What are examples of utility functions that don't have positive marginal utility of income after some point? I can think of functions that have bliss points. For instance, if $U(x,y) = -(x-25)^{2} - (y-20)^{2}$, then $(25,20)$ is the best you can get, even if your income allows you to spend more. What are other examples of this?

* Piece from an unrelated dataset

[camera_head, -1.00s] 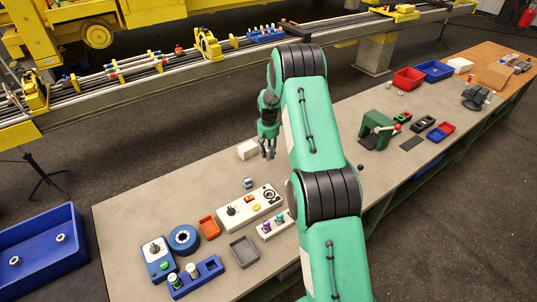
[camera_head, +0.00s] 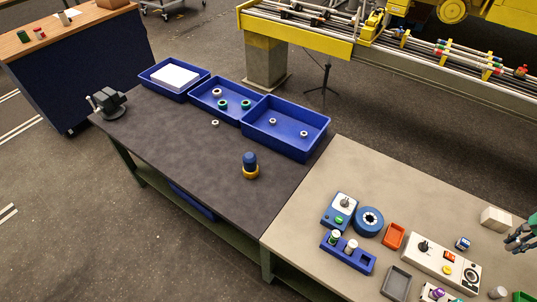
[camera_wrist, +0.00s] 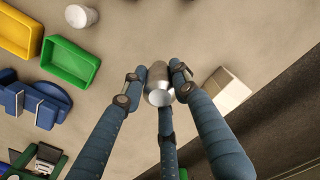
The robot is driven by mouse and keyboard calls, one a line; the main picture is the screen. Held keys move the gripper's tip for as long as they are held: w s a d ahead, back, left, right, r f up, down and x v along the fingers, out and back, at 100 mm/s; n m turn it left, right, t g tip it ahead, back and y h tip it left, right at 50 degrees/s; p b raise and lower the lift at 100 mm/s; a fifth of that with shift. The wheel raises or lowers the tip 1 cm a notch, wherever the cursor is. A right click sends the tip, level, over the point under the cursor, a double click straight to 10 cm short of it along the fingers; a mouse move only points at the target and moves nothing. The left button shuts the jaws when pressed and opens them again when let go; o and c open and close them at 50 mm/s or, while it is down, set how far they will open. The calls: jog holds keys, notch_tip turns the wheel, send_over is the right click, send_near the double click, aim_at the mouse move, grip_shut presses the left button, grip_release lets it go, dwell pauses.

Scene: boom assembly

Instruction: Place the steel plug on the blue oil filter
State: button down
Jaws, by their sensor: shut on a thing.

  • $\begingroup$ What about a non-satiated utility function with a non-budget constraint? For example, the ability to carry a maximum weight or volume home from the store. This can cause effective satiation but the satiation isn't baked into the utility function. $\endgroup$ – BKay Jan 28 at 21:24

Assuming positive prices, any utility function that doesn't satisfy strong monotonicity of at least one good would have a non-binding budget constraint. Since you asked for some examples:

  • $U(x, y) = 0$,
  • $U(x, y) = -x$.

Re: Giskard's comment.

I'm not sure I used the correct term here when I said "strong monotonicity of at least one good." To be precise, what I meant to say was:

Let $U(x_1, x_2)$ be the utility function. The function would have non-binding budget constraint if there are some $(x_1, x_2)$ such that $dU/dx_1 \leq 0$ AND $dU/dx_2 \leq 0$.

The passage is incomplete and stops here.